Rebecca – Chapter 7 – Ghost Girl

“I really want to kiss you.”

“So kiss me.” I leaned in our lips brushed lightly. It wasn’t an overly passionate kiss. Instead, it was a tender, eager one. All too soon, it was over.

I’ve been on a lot of dates. But I always wanted one of those dates you see in movies where everything just kind of comes together naturally and provides an amazing time for the couple. I’ll never forget the first time it finally happened for me. (At least in my opinion)

To be honest, I was part of the reason I never had that movie moment date before. Okay, so I was all of the reason. I over planned before dates and way over analyzed after. I thought about my dates so much that they could never seem spontaneous or natural. True, I occasionally had a few moments during a date, but never the whole date. This was probably due to my anxiety.

Perhaps the reason this particular date went so well is that I didn’t have time to plan, much less over plan. It had been awhile since I’d seen Rebecca. We’re both so busy. I was just happy she agreed to meet up with me again. I barely had time to run home and change. I did of course. And brushed my teeth, and put on extra deodorant, and made sure my hair looked decent, and spent a few minutes repeating, “You’ll be fine,” at the face in the mirror. My reflection seemed unconvinced.

I made it to her restaurant just before it closed. Although she has a great job she’s one of those people that always keep one hand back in their old life. I know another girl that does this. Rebecca works one dinner shift a week at a local restaurant. I think it’s cool. It’s like me with the real day job and working at the tanning salon nights and weekends.

I went inside and tried to ignore her ex-boyfriend who was a cook and who clearly did not try to ignore me at all. I shifted on my feet uncomfortably and attempted small talk with the hostess. She wouldn’t stop smiling and told me how happy she was that I was about to take her friend out. It just added to the pressure and my nervousness. I just have strong feelings for Rebecca. There’s just that “something” about her.

Finally, my date walked out. She wore a brown leather jacket over her uniform. She looked tired from her shift. There was a grease stain on her collar and some other food stain on the front of her blouse. She was breathtaking.

Not her usual, sheer stockings and pumps.

She looked at her feet as she walked over. She looked up at me. Her eyes seemed larger than normal, but no too big for her slender face. They were wide open, eager. My heart beat quickly.

“Hey,” she said.

“Hey,” I managed, “Ready to go?”

“Sure. What are we going to do?”

My heart beat even faster in panic. I had no idea what we were going to do. (This is really out of character for me. I am a Master dating expert!)  I had been so busy preparing for our date that I never got around to planning it.

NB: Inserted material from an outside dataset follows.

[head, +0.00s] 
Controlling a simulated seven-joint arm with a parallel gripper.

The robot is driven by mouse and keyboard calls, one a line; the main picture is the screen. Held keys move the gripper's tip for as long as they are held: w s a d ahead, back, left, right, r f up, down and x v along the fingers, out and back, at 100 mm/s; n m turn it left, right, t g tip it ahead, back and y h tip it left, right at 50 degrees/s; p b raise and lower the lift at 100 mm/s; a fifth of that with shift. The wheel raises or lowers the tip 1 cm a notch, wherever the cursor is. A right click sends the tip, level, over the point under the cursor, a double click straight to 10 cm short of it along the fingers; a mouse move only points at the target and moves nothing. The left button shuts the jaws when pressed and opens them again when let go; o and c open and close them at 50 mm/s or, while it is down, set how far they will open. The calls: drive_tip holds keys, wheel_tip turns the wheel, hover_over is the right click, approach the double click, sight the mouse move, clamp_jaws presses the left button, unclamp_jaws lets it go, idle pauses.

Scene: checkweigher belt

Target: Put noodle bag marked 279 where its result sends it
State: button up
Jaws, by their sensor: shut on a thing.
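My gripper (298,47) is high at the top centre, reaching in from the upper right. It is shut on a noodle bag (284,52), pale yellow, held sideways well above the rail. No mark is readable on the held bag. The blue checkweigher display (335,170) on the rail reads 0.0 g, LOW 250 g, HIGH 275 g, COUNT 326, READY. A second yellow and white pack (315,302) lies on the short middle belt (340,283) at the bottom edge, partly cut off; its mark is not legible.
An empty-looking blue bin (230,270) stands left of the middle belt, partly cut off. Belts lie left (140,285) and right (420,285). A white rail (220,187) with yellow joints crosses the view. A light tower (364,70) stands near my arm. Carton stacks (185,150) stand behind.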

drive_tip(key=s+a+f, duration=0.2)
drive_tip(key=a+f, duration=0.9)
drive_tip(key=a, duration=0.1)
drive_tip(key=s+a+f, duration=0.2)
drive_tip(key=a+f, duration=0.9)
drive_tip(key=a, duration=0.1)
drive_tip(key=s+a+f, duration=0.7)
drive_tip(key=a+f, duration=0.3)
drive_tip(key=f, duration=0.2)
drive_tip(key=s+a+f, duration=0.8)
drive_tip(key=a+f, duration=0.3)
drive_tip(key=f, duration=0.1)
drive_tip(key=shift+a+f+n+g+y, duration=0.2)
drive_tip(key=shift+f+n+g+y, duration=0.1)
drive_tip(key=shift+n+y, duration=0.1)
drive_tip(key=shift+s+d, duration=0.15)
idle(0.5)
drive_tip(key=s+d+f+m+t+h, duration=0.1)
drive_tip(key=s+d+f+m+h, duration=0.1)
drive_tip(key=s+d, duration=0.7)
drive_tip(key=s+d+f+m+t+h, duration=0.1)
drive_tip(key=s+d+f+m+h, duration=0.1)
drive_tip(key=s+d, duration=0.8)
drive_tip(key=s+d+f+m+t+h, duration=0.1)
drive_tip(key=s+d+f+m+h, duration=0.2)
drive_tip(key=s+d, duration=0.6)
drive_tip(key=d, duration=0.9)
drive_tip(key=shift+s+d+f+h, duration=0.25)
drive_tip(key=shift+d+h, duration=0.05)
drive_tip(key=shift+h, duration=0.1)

I had nothing to offer. I thought I managed to destroy our date before it even started.

I went for the change up. (What it is about this girl?)

“Uh, whatever you want to do,” I said,thinking it would at least buy me a little time.

“Really?” she asked, “What I want to do?” Her eyes widened (which didn’t seem possible) and she looked at me differently. She seemed to express amazement, but that confused me.

“Yeah,” I said, “What you want.”

The edges of her eyes glistened like a perfectly still pool under a waning moon. I worried that I upset her, but she spoke a moment later.

Wow,” she whispered. “Can I think about it for a minute?”

“Of course,” I said. We walked outside into the chilly air. I hustled in front of her as we approached a taxi. I grabbed the handle of the passenger door and opened it for her.

“Are you opening the door for me?”

“Yeah.”

“Why?”

“Uh, it’s just what I do.”

She didn’t say anything, but I think she mouthed “wow” again.

She got in and I shut the door behind her. I smiled to myself.

I got in,  “So, know what you want to do?”

“Yes. I want to do something fun, but I want to go somewhere we can talk.”

In a moment of inspiration I asked, “Do you like pool?”

“Yes.”

“Then I know just the place.”

We took off down Chestnut street. We talked a bit in the cab, but the conversation kept faltering because we were both nervous.

“What’s this?” she asked me as we pulled in the parking lot of Zelner’s Putt & Play.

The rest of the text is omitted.